_What to produce_
Sort through the entries below and pull out lines containing the word "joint".

_Provided records_
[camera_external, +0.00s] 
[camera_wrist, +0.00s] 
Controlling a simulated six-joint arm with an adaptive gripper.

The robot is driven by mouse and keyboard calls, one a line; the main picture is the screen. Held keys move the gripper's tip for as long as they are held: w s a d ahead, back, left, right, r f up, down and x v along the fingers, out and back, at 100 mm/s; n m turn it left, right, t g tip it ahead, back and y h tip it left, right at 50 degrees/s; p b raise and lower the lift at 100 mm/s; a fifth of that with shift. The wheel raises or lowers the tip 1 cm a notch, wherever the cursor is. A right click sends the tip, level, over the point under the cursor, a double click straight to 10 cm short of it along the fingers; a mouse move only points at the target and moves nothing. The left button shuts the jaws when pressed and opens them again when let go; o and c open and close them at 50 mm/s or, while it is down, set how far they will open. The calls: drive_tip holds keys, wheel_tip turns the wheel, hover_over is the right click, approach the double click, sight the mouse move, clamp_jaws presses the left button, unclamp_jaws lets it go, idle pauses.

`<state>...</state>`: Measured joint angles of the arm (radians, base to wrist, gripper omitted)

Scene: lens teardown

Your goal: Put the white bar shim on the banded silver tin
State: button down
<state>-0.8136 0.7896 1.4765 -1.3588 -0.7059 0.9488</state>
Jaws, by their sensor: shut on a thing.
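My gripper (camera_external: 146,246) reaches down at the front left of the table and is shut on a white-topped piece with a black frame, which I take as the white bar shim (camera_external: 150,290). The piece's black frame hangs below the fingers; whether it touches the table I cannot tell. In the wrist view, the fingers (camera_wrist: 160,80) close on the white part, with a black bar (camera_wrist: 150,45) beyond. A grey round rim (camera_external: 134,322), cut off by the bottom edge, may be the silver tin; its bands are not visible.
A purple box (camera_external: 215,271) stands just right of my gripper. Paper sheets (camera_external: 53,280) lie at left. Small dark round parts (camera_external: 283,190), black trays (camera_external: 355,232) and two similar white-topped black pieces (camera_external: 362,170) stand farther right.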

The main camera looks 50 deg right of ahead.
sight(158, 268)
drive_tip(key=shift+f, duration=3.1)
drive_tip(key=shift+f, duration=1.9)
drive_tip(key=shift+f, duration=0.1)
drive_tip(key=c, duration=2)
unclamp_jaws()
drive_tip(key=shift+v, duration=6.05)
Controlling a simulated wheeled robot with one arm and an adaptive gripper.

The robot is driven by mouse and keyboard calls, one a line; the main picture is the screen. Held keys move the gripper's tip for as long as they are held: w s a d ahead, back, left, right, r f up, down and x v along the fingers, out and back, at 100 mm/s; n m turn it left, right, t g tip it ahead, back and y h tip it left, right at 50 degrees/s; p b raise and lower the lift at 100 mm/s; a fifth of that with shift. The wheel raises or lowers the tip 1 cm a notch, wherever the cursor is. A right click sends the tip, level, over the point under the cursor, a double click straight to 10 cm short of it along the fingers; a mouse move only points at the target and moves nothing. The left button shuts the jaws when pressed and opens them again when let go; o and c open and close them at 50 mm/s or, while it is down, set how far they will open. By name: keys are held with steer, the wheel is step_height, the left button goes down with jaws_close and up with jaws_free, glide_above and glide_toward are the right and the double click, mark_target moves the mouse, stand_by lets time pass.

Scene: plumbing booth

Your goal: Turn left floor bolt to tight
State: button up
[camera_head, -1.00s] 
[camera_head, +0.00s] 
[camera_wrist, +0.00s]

_Reply to the task_
Controlling a simulated six-joint arm with an adaptive gripper.
`<state>...</state>`: Measured joint angles of the arm (radians, base to wrist, gripper omitted)

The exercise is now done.